[Task to complete]
Show all lines that include the string "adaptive"; copy each one.
[Begin Supplied records]
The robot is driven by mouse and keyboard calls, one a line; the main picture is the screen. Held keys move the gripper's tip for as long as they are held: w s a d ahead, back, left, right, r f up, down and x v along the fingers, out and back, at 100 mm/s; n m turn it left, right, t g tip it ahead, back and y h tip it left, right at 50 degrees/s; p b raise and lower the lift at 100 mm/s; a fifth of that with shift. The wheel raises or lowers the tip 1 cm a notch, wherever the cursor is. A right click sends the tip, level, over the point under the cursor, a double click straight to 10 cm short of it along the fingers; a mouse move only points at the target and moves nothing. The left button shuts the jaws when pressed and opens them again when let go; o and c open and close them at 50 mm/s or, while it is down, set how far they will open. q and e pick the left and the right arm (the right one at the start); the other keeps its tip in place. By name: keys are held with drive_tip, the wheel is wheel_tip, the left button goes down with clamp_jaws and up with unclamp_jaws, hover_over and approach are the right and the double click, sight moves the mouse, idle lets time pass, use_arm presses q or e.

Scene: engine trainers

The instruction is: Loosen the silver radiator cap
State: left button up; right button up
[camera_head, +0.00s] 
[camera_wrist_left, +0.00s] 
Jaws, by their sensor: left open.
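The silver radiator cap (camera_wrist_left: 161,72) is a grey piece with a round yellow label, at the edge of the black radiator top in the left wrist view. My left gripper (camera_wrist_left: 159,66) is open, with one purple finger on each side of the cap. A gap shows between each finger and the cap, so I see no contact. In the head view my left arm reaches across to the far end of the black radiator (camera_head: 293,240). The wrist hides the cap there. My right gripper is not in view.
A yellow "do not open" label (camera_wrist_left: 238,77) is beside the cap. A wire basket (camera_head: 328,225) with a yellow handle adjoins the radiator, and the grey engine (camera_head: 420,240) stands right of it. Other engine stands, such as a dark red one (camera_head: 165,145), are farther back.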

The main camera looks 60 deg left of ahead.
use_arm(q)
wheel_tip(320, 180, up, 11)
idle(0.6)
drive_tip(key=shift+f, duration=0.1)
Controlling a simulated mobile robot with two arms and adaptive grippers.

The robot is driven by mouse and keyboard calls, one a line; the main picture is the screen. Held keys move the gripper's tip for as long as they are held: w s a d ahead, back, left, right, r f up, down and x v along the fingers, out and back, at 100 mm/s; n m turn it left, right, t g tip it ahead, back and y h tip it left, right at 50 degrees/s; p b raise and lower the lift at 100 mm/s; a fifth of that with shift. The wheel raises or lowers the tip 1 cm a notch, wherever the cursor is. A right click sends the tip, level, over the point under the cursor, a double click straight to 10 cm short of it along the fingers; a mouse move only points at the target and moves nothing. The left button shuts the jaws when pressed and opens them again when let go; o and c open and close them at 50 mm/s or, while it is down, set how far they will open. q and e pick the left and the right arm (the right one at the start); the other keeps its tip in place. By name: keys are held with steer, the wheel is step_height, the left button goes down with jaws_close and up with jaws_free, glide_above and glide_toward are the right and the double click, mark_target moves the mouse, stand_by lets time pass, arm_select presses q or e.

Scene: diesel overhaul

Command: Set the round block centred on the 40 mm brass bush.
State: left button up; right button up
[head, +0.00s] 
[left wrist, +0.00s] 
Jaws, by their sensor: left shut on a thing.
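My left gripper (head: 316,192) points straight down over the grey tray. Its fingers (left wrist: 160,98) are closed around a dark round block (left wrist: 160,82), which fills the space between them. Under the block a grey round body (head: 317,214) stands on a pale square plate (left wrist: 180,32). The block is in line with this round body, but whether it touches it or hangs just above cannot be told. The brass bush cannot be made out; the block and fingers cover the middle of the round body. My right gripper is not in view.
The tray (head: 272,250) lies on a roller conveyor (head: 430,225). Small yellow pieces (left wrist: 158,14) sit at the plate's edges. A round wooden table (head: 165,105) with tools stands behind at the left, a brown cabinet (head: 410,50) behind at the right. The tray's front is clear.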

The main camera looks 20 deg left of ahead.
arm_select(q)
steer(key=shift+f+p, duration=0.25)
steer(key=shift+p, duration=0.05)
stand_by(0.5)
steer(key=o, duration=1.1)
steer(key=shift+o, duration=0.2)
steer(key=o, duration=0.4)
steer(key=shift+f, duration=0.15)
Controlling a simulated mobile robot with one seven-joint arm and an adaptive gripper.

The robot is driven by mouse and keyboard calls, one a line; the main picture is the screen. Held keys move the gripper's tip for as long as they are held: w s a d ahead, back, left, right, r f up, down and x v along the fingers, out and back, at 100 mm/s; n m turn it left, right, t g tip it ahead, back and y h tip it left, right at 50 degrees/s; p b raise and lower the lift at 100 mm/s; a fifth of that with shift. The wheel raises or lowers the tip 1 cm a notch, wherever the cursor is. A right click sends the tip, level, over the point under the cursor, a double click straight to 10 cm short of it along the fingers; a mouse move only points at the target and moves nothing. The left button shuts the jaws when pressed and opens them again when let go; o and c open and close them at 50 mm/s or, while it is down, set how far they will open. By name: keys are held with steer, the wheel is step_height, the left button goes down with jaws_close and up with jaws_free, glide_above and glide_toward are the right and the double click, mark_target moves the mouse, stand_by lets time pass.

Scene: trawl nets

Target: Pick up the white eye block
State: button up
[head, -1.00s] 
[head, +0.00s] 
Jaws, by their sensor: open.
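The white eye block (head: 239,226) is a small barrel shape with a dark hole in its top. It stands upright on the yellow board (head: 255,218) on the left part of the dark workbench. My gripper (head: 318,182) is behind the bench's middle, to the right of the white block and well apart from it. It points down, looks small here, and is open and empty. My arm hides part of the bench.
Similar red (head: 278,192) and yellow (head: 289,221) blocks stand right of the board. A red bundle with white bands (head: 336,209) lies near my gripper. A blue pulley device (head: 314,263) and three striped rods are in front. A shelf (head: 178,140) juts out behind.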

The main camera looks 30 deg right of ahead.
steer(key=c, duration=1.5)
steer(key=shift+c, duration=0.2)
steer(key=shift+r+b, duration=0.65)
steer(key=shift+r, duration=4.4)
[End Supplied records]
[Written solution]
Controlling a simulated mobile robot with two arms and adaptive grippers.
Controlling a simulated mobile robot with one seven-joint arm and an adaptive gripper.

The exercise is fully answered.